Task 5. Authentication and JWT

  1. POST /users should accept password field and before save replace it with hash (use bcrypt package).
  2. Add a POST /login method which accepts json with login and password and should return JWT token in response body: { token: <jwt_token> } (use jsonwebtoken package).
  3. JWT token should contain userId and login in a payload.
  4. Secret that used for signing the token should be stored in .env file
  5. For all client requests the JWT token should be added in HTTP Authorization header to all requests that requires authentication.
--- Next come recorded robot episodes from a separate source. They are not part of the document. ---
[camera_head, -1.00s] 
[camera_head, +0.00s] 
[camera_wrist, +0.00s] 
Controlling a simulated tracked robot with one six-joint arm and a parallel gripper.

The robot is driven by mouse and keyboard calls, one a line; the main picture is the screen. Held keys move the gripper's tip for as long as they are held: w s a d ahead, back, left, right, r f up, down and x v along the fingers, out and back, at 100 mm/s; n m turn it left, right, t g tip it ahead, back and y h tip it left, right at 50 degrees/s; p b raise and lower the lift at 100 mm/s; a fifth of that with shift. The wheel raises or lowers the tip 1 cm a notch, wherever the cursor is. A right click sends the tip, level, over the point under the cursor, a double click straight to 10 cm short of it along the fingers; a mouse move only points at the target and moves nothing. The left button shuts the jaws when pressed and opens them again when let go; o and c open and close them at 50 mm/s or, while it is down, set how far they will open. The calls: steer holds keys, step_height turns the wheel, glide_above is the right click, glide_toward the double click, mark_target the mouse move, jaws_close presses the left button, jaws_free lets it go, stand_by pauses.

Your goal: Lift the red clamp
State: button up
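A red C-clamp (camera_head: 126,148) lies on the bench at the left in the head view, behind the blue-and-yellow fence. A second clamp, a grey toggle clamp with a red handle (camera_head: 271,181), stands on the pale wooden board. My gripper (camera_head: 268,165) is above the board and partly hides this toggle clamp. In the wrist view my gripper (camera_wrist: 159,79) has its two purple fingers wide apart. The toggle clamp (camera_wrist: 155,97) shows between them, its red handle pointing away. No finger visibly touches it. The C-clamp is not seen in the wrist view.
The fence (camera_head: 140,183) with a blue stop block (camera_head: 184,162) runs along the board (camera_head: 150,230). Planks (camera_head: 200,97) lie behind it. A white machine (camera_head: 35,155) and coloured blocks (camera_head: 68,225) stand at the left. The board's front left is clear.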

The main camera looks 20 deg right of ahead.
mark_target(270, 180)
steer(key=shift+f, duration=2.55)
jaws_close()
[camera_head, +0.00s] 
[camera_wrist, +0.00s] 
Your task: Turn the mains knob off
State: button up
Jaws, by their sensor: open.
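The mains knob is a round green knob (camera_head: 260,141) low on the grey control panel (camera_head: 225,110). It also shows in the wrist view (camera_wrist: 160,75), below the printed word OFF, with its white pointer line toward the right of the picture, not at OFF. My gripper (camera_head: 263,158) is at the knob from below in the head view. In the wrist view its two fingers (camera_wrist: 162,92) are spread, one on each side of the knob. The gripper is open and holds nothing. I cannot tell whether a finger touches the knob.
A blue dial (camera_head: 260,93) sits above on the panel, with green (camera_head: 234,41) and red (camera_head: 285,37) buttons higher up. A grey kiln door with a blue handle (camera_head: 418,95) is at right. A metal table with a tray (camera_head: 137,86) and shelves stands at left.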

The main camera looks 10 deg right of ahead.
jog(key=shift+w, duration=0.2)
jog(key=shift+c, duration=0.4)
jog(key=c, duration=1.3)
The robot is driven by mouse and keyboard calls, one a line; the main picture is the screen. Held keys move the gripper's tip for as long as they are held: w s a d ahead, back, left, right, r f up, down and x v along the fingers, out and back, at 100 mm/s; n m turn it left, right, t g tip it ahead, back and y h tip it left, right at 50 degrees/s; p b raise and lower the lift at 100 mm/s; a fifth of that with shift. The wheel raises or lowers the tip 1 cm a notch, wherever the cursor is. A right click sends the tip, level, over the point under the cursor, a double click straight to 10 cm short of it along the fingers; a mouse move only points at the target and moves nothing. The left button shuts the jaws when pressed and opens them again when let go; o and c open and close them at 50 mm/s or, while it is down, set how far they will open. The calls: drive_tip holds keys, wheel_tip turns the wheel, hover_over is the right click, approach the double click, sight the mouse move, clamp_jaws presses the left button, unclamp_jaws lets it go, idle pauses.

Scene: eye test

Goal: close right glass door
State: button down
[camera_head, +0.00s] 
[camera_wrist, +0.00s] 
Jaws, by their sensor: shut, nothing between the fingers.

HTTP authentication must follow Bearer scheme, e.g.:
Authorization: Bearer <jwt_token>
  1. Add a middleware which will proxy all the requests (except /login) and check that HTTP Authorization header has the correct value of JWT token.
  2. In case of the HTTP Authorization header in the request is absent or invalid or doesn’t follow Bearer scheme, the middleware should stop further router method execution and return HTTP 401 code (Unauthorized error) and the corresponding error message.
  3. Add admin user to DB on service start with login=admin and password=admin.

bcrypt installation issues:

If you see an error that starts with:

gyp ERR! stack Error: "pre" versions of node cannot be installed, use the --nodedir flag instead

Please check compatibility between Node.JS and Bcrypt versions.

If you face an error like this:

node-pre-gyp ERR! Tried to download(404): https://git.homegu.com/kelektiv/node.bcrypt.js/releases/download/v1.0.2/bcrypt_lib-v1.0.2-node-v48-linux-x64.tar.gz

Make sure you have the appropriate dependencies installed and configured for your platform. You can find installation instructions for the dependencies for some common platforms in this page.